Why the Silence in Scholarship
There has been some academic research that documents the powerful impact of the natural hair movement over the last decade. However, the most popular work has been in the form of journalism that focuses on one or two aspects of the movement, such as the role of bloggers and vloggers. I would argue that one reason for the dearth of academic research on the issue is an unfortunate trend in social science that focuses on the problems faced by some groups, rather than their revolutionary successes. While I believe this is limiting, I think it also provides an opportunity for women of African descent across the Diaspora to control the message about a movement that we have created and will continue to sustain. In social science, women of color and specifically black women, are often studied in the position of an oppressed group. Case in point: I can barely go one week without reading a study or citation that discusses the high rate of single black women/black women with children born out of wedlock.

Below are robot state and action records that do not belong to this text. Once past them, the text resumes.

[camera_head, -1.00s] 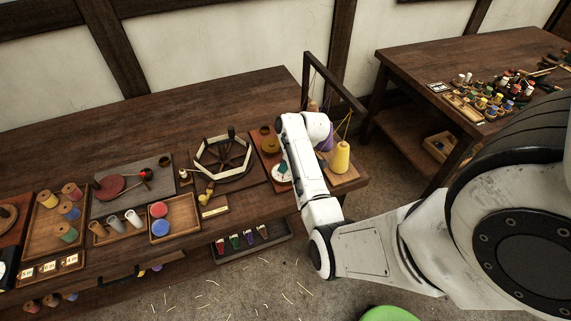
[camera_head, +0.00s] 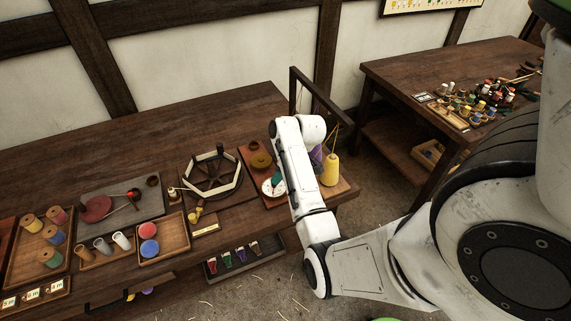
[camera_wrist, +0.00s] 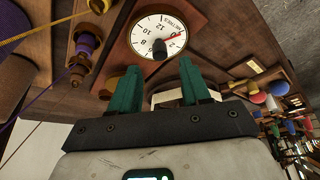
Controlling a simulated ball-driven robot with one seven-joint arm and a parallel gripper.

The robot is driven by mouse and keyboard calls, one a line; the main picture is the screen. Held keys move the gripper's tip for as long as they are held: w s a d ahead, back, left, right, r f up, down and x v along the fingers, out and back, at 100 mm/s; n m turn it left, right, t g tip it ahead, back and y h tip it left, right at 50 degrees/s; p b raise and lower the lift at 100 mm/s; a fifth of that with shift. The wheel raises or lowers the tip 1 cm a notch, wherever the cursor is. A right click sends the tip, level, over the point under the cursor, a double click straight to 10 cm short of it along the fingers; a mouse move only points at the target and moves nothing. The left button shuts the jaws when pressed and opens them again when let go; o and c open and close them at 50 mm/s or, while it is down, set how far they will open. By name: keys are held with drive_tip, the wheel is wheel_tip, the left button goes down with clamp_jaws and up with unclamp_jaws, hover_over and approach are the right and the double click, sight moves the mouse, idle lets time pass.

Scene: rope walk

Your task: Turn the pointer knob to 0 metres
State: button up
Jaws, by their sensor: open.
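The white round dial (camera_wrist: 148,27), marked METRES with black numbers, sits on a reddish-brown board. A black pointer knob (camera_wrist: 160,48) stands up from the dial's middle, and a thin red line runs from near it towards the dial's edge. The exact reading is hard to tell. My gripper (camera_wrist: 160,72) has green fingers, set apart, one on each side below the knob in the wrist view. Nothing is between them, and they look clear of the knob. In the head view the dial (camera_head: 268,188) is partly hidden by my arm and a green finger.
A yellow cone of yarn (camera_head: 331,170) and a purple one (camera_head: 316,158) stand right of my arm under a dark frame (camera_head: 320,97). A wooden wheel-like winder (camera_head: 211,173) lies left. Bare bench top (camera_head: 150,140) lies behind.

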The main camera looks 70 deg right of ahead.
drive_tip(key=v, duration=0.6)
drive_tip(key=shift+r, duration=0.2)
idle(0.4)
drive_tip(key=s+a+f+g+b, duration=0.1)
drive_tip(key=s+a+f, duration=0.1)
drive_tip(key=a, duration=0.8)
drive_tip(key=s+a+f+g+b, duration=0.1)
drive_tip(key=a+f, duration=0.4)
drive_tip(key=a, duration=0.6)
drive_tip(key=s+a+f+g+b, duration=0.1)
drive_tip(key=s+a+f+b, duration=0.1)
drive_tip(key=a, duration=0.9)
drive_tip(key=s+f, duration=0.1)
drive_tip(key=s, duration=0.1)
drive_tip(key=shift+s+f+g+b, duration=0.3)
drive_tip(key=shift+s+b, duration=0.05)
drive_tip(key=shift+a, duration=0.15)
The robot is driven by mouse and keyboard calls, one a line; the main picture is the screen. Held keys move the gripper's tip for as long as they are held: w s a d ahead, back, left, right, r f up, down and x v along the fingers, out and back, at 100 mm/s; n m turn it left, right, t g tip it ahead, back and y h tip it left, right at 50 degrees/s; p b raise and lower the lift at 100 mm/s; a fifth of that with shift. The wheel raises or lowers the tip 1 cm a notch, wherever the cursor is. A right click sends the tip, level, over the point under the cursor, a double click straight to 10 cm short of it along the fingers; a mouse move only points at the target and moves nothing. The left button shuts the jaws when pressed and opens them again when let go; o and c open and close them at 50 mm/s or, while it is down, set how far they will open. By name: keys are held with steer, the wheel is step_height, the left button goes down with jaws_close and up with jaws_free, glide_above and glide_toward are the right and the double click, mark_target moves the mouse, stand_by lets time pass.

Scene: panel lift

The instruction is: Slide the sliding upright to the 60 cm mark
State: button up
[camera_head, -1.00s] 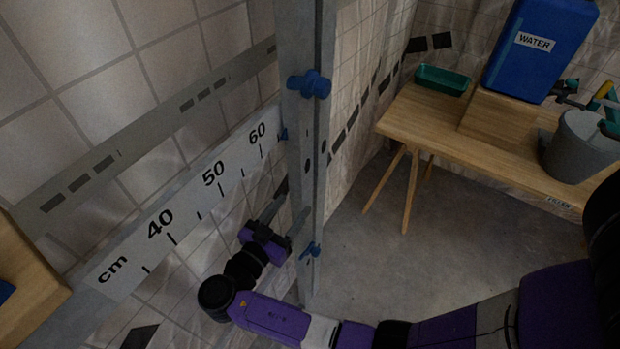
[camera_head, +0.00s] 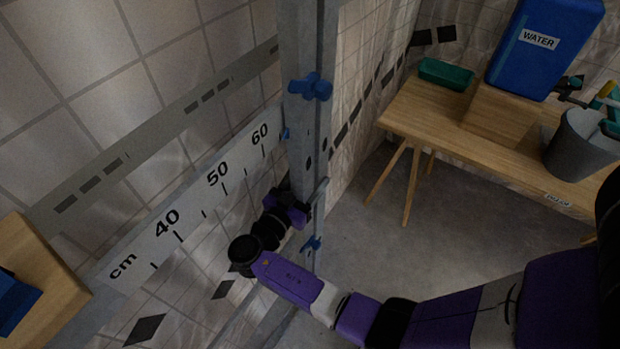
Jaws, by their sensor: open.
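The sliding upright (camera_head: 306,140) is a tall grey metal post with a blue knob (camera_head: 311,87) on its upper part and another blue knob (camera_head: 311,244) lower down. It stands just to the right of the "60" on the white cm scale (camera_head: 192,207), which shows 40, 50 and 60. A small blue piece (camera_head: 285,133) sits at the upright's left edge by the scale. My gripper (camera_head: 303,202) is open beside the upright's lower part, between the two knobs. Its fingertips are small and dark here, and I cannot tell whether they touch the upright.
A grey slotted rail (camera_head: 150,138) runs above the scale on the tiled wall. A wooden block (camera_head: 45,265) is at the left edge. A wooden table (camera_head: 420,120) at the right carries a blue water container (camera_head: 545,65), a green tray (camera_head: 446,74) and a grey bucket (camera_head: 580,148).

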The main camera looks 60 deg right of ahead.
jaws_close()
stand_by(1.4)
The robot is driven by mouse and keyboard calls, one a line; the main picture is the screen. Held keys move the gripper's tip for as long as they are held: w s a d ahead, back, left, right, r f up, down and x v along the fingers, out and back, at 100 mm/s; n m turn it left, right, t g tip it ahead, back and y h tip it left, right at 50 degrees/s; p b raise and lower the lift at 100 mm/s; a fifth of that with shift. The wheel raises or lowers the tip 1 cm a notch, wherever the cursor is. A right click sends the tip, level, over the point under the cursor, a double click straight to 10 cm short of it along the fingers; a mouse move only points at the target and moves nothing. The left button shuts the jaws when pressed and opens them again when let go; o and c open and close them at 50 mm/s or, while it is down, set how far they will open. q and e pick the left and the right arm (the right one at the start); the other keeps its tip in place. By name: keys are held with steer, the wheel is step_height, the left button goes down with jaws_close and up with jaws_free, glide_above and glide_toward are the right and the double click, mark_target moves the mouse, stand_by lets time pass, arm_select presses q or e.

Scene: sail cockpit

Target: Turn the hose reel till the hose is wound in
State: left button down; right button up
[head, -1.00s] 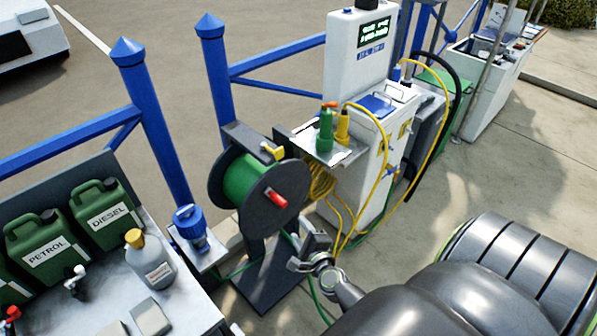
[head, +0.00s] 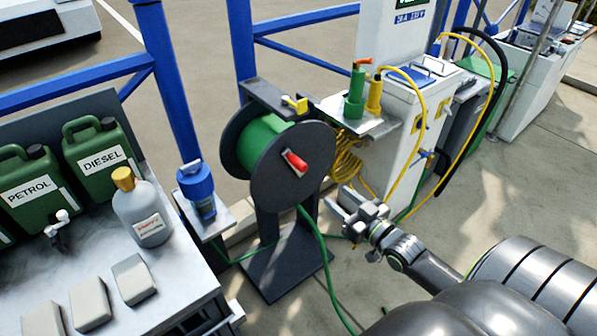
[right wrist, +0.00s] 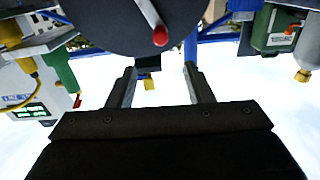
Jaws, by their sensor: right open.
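The hose reel (head: 262,185) stands on a dark pedestal left of my right gripper, with a dark round side disc and green hose on its drum. A red crank handle (head: 295,162) sticks out from the disc; it also shows at the top of the right wrist view (right wrist: 158,36). The green hose (head: 327,262) runs from the reel down to the ground and toward the bottom of the view. My right gripper (head: 338,207) is open and empty, to the lower right of the handle and apart from it. In the right wrist view its fingers (right wrist: 160,88) are spread. My left gripper is not in view.
A bench with green cans (head: 103,160), a bottle (head: 143,212) and grey blocks is at left. A blue-capped device (head: 196,188) stands on a small shelf. A white pedestal (head: 397,140) with yellow hoses stands behind the reel. Paved ground is open at right.

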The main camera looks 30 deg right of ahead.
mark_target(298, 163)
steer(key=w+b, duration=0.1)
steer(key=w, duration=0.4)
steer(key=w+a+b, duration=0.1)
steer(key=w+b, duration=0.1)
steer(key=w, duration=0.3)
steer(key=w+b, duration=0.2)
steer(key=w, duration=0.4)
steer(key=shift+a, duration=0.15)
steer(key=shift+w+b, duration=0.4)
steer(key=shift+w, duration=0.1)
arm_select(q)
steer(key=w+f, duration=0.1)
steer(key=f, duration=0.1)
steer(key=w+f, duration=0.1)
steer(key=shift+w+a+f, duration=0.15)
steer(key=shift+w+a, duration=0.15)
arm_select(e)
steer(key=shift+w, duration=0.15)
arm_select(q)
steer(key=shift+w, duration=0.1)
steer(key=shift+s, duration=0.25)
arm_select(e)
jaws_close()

What about the significance of black women, who in the span of decade, have harnessed social media, created blogs, vlogs and hair products in order to self-educate and challenge a standard of beauty that reigned in our society for hundreds of years? The natural hair movement, I would argue, is much more than “just hair.” It is not just about individual style choices. Collectively, this movement demonstrates the ability of a so-called “oppressed” group to mobilize cultural, economic and technological resources to define their story and shape their movement. Therefore, the relative silence in academe is due to in part to the challenge of reconciling the empowerment of a group that has long been characterized as weak due to racism, sexism and classism.
The advantage of this is that we maintain ownership of this story and are in a position to frame the movement based on both our personal and communal experiences. As a social scientist, I know that if I ever endeavor to formerly document the impact of the natural hair movement, it will not be without the voices and perspectives of women from all walks of life and from different parts of the African Diaspora. While our stories are often framed by the media and co-opted by other groups, it is my sincere belief and desire, that this particular movement remains centered on the contributions and impact of women of African descent. If and when academic scholarship attempts to change that focus, “we” (I’m also pointing a finger at myself) should challenge the honesty and truth of that scholarship.
Do you view the “natural hair movement” as a broader social movement or is it simply just about hair preferences?
Do you agree or disagree with my conclusion that scholarship on natural hair should be focused on women of the Diaspora?